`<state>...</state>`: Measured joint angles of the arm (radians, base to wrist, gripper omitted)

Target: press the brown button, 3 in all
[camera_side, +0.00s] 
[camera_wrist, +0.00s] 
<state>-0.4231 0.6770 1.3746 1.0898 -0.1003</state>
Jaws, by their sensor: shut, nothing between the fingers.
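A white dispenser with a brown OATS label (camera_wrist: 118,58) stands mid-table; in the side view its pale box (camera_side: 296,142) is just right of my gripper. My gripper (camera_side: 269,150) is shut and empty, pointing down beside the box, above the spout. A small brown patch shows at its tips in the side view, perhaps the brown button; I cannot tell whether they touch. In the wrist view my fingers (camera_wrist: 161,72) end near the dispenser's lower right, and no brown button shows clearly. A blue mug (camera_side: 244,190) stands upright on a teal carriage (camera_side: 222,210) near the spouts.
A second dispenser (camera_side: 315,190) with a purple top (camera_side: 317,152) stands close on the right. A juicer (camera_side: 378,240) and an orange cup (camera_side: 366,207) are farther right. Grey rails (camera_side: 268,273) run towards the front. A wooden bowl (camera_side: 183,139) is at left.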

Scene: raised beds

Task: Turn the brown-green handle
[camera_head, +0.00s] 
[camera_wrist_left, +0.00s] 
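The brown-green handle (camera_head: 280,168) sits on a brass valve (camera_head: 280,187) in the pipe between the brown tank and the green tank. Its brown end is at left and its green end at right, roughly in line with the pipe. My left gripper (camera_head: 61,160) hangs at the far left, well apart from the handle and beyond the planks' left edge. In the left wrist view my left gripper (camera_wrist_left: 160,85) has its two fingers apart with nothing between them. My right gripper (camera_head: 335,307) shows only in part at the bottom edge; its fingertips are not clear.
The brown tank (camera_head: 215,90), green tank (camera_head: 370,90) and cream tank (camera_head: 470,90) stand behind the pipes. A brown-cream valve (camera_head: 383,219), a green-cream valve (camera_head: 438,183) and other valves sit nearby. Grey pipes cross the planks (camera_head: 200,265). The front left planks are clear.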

### [Your objective]
Tally the lines of the data that contain the string "state" and report the total alone.

### [Result of the task]
2